Colorado Bill Would Protect Employees From Employer Religious Indoctrination

The Colorado legislature is considering H.B. 1314 that would prohibit employers from penalizing employees for not attending meetings at which the employer wishes to express opinions on religious or political matters. The Associated Press yesterday reported on the newly proposed bill hat is aimed at protecting employees from becoming captive audiences. Religious and political organizations would be exempt. The Colorado Association of Commerce and Industry opposes the measure bill, saying it would conflict with federal labor law and encourage lawsuits. They also argue that it fails to define "religion" and "political matters."

Tuesday, March 07, 2006

New U.S. Restrictions On Religious Groups' Travel To Cuba Protested

The Washington Post yesterday reported that 105 members of Congress have signed a letter sent to Treasury Secretary John Snow questioning a change in policy by the Office of Foreign Assets Control which is making it more difficult for national church groups to take their members to Cuba. OFAC previously issued broad licenses (under 31 CFR 515.566) for Cuban travel organized by religious organizations. However, a number of large organizations have allegedly abused their religious travel licenses by soliciting participation beyond their own members. So they are now being issued more limited permits. Local congregations can still get broad licenses, because they are more likely to know and control the make-up of their travel groups. The letter from Congress reads in part: "we believe it is inappropriate and unacceptable for politics and government to serve as a hurdle and now as a barrier to faith-based connections between individuals. If anything, these connections foster greater religious freedom in Cuba and contribute to a severely-lacking free-flowing exchange of ideas between the two countries."

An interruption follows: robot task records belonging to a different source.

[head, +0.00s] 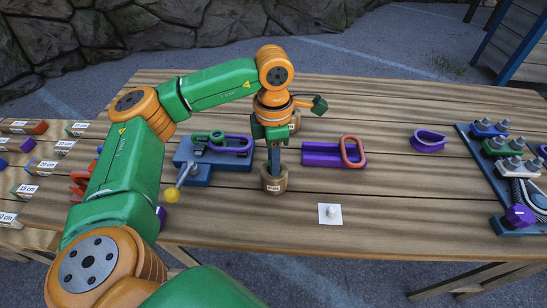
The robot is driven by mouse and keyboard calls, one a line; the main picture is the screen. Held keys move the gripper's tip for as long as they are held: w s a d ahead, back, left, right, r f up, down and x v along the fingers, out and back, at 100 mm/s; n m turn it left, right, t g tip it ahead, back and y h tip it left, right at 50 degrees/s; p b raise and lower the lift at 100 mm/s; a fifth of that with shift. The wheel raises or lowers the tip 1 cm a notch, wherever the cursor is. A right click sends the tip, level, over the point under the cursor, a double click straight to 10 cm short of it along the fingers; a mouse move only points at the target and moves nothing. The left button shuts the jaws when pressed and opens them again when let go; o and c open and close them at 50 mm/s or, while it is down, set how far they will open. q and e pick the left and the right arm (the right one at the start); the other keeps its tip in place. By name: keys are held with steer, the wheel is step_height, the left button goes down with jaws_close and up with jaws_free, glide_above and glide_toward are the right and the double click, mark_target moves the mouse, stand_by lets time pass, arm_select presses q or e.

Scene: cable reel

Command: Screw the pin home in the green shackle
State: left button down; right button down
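A green shackle (216,138) lies at a blue fixture (198,172) left of centre, beside a purple loop (238,147). I cannot make out its pin. My left gripper (274,168) points straight down to the right of this fixture, with its fingertips at the mouth of a small labelled wooden cup (274,185). The fingers are seen edge-on, so I cannot tell whether they are open or what is between them. My right gripper is not in view.
A lever with a yellow knob (172,195) stands at the fixture's front. An orange link (352,152) lies on a purple block (320,155). A purple thimble (428,141) and a blue clamp board (475,160) are to the right. A white square (330,214) lies in front. Labelled blocks lie left.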

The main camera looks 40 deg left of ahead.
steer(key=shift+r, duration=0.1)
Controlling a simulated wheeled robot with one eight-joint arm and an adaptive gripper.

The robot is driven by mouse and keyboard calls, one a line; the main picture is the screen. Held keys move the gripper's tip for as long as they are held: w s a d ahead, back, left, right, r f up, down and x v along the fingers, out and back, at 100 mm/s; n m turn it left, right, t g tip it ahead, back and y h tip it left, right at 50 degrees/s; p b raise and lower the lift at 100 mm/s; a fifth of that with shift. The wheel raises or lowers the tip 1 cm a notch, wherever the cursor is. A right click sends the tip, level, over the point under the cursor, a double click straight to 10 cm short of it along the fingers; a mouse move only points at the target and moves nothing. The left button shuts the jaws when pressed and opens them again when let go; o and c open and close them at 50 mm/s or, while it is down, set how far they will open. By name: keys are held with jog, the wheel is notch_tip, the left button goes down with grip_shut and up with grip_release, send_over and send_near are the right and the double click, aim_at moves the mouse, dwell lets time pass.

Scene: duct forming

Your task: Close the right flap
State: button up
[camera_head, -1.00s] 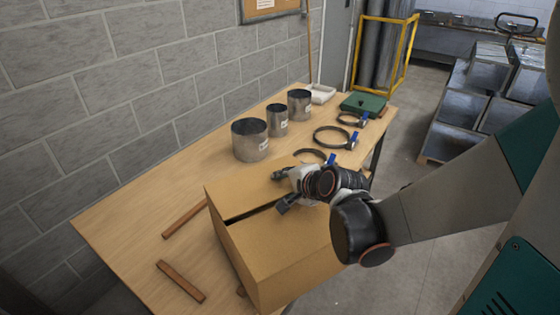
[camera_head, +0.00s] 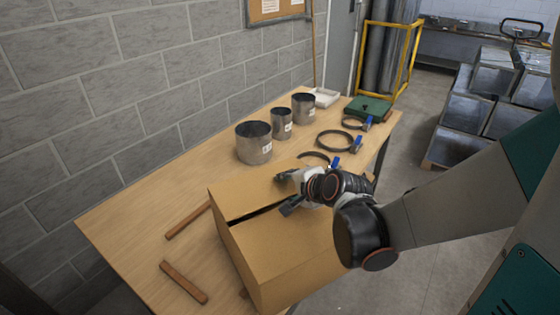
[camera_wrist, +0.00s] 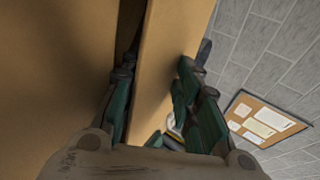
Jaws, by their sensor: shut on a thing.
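A brown cardboard box (camera_head: 285,262) stands on the wooden table. A dark slit runs along its top between two flaps. The near, right-hand flap (camera_head: 275,235) lies about flat. The narrower wall-side flap (camera_head: 240,195) is across the slit. My gripper (camera_head: 287,191) is low over the far part of the box top, one finger on each side of that wall-side flap. In the wrist view, the fingers of my gripper (camera_wrist: 155,74) are shut around this flap (camera_wrist: 165,50), one finger by the dark slit. The exact contact is hard to see.
The table (camera_head: 130,220) holds several metal duct rings (camera_head: 254,145), clamps (camera_head: 335,141) and a green case (camera_head: 368,107) beyond the box. Two wooden strips (camera_head: 183,282) lie left of it. A block wall (camera_head: 110,90) runs along the left.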

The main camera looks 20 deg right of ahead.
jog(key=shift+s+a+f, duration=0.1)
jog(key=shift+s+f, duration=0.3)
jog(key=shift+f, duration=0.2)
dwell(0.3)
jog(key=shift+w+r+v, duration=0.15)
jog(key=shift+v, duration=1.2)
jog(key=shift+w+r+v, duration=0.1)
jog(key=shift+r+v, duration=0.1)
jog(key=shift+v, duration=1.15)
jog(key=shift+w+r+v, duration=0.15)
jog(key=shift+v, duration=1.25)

Japanese Court Says Buddhist Pet Funerals Are Not Religious

In Japan today, the Nagoya High Court held that a Buddhist Temple's profits from religious-style funerals for pets are taxable. Japan Economic Newswire reports the court rejected the Temple's argument that at least pet cremation and sutra chanting are tax exempt as religious activities.

Drivers' License Photos Pose Religious Issues

Around the world, religious adherents are objecting to the requirement that their photo appear on their drivers' licenses.

In Canada, in the southern part of Alberta, the Hutterite settlement, the Wilson Colony, has filed suit to challenge the province's photo requirement that came into effect in 2003. Hutterites believe that the Second Commandment prohibits them from willingly having their picture taken. Yesterday BBC News reported that as licenses in the small religious colony come up for renewal, individuals are not renewing them. Now there are only 15 licensed drivers left. The colony's lawyer, Greg Senda, says the colony is worried what could happen to their large scale farming operation if no one can drive. After the suit was filed claiming a violation of religious freedom, residents were issued temporary licenses while the case is being litigated.

Meanwhile, in France, the Council of State, France's highest administrative body, ruled on Monday that Sikhs must remove their turbans for drivers license photos, calling it a question of public security and not a restriction on freedom of religion. In December, the Council of State had ruled in favor of Shingara Mann Singh, who refused on religious grounds to comply with the administrative order to take off his turban for his license photo. That decision said that the wrong ministry had issued the order. A day later the Transport Ministry, the correct ministry, took steps to adopt the required order. That sent the case back to the Council of State. The Hindu reports that yesterday the Council of State ruled against Singh's religious freedom claim.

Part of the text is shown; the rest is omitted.